I definitely was not: I would argue for structured logic rather than implicit state. The idea you are discussing seems to be more about imperative vs. functional design, and that would also be a lot better... but these are Google engineers managing a million interacting state machines via a giant pile of global (mutable) state, resulting in tons of bugs such as this one that isn't even fixed yet:
https://issues.webrtc.org/issues/339131894
A reply I just left elsewhere on this thread, noting that "state machine" doesn't imply the clean perfectly-factored concept you'd learn in a computer science class: these are ad hoc state machines that result from having a number of developers who don't really care and who think they can "dead reckon" the state of the system if they just add enough transition functions.
> these are Google engineers managing a million interacting state machines via a giant pile of global (mutable) state
Yeah that doesn't sound good. I understand the point you are making now and agree.
The problem is, that the state transition information is usually a complex set of events unleashed upon the little world build into objects. Its basically a small reality simulation, parametrized by all sides, similar to a physics simulation with the external world filtered being input.
Now, if we said to someone to model a weather prediction via state-machine- that would be obvious madness. But if we take a small object (like a cubic meter of air) and modelled that part to handle inputs and transfer forces, that generic statemachine will do the job- because the atmospheric ocean of statemachines knows more about the whole system, than a single statemachine.

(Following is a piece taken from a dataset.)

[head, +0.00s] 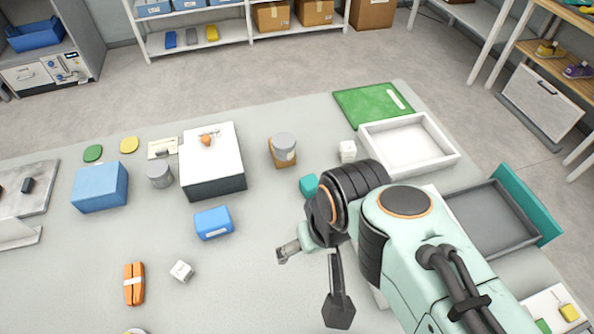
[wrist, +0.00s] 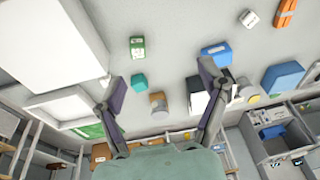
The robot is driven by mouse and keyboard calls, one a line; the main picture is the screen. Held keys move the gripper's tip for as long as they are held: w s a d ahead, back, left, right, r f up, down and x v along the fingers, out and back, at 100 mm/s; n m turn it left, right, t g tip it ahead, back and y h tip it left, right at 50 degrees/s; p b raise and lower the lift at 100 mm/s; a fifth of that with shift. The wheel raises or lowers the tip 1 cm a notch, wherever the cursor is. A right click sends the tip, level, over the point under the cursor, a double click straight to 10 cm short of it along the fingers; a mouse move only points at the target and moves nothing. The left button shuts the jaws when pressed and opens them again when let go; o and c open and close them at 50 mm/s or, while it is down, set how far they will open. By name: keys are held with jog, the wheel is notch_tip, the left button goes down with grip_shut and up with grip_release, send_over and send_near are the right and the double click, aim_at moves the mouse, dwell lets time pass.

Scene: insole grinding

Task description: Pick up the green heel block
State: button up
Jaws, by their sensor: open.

My point is- there is state in a system, that is not explicitly modeled.
It's interesting to know about what state machines you talk. From my experience most of the time it's an entity with state property with finger countable cardinality. And state is assumed to be changed directly. And it's not easy to reason because author only heard about state machines and state transitions are spread over all code base.
I was talking in the most general sense. I am sure there are state machine implementations that are terrible to reason about, especially any that emerge from a codegen tool. But hopefully they are the exception and not the rule.
Woah, this caught my eye:
> especially any that emerge from a codegen tool
Implement as a state machine? But. Your program exists as a set of transforms upon memory. Your program is a state machine! You just need to define the proper morpisms to map your problem domain to the computer domain.
Transformations are separable by principle, it's a fundamental property of them that state machines have as an afterthought that is even hard to represent.
It doesn't matter if they have equivalent power. One of those representations fundamentally allows your software to have an architecture, the other doesn't.
How much of software architecture is required because of the architecture? If your program has types that are the possible states, and functions to transform between those states, what architecture is needed beyond that? A grouping of related types, perhaps?
Yeah, just one layer of functions is enough for everybody.
Let's look next at that "compiler" thing and high-level languages. The hardware-native one suffices, no need for all that bloat.
I have a coding problem.
I'll use a state machine!
Now, I have two problems :-(